The Psalter is the hymn book of the Bible. The 150 psalms have been an integral part of both Jewish and Christian musical traditions, and over the centuries they have inspired countless composers to create important works. The course will explore the richness and power of the Psalter through an examination of the relationship between Scripture and music. What happens to the biblical text over time and as it is interpreted in different musical and religious traditions?
We will study selected psalms and trace their musical tradition from Gregorian Chant to twentieth-century composer Arnold Schönberg, from Catholic composers such as Lasso to the Protestant masters Bach and Handel.
Prof. Rathey will send out some readings for preparation, as email attachments, closer to the start of the course.
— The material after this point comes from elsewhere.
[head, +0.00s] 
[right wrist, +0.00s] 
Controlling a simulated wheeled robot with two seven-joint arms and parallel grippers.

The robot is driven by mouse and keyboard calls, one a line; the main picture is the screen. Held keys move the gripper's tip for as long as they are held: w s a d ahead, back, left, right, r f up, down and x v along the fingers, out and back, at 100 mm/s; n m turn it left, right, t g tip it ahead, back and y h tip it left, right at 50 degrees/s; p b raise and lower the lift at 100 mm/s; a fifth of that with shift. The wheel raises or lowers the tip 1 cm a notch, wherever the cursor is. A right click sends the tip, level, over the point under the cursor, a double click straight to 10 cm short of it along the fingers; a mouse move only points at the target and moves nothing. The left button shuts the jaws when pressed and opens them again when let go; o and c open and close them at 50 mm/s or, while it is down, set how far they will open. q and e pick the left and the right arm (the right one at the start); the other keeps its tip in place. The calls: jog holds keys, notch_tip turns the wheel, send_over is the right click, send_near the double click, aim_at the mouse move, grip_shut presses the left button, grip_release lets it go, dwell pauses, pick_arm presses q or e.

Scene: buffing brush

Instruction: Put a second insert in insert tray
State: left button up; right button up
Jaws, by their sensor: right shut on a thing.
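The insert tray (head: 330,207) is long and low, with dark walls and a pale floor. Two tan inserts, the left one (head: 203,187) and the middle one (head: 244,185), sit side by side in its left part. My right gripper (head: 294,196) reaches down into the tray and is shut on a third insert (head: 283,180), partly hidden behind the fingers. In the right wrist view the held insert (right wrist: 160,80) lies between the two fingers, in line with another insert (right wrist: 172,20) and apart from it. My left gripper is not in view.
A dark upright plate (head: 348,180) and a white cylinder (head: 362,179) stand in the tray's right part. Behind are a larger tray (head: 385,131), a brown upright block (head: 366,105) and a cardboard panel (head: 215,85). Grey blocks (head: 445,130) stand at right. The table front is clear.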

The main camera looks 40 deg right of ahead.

Markus Rathey is the Robert S. Tangeman Professor of Music History at Yale University where he teaches at the Institute of Sacred Music and the Divinity School. His research has shown new paths for the study of Johann Sebastian Bach’s sacred vocal works. His book Johann Sebastian Bach’s Christmas Oratorio: Music, Theology, Culture (Oxford University Press, 2016) is the first study of this composition in English, and it not only sheds new light on Bach’s compositional practice but it also locates the oratorio within the religious and social landscape of eighteenth-century Germany. Rathey’s second recent book is an introduction to Bach’s Major Vocal Works (Yale University Press, 2016). Within the short time since its publication, the book has become a standard work on Bach’s sacred vocal music, praised for its depth but also its accessibility. As one reviewer highlights, it is a prime example for “bringing musicology to the public.” He frequently serves as a commentator on J.S. Bach and on the relationship of music and religion for a number of major media outlets, including The Wall Street Journal, The Los Angeles Times, The Economist, Westdeutscher Rundfunk (WDR 3), BBC Radio, and Swedish Radio.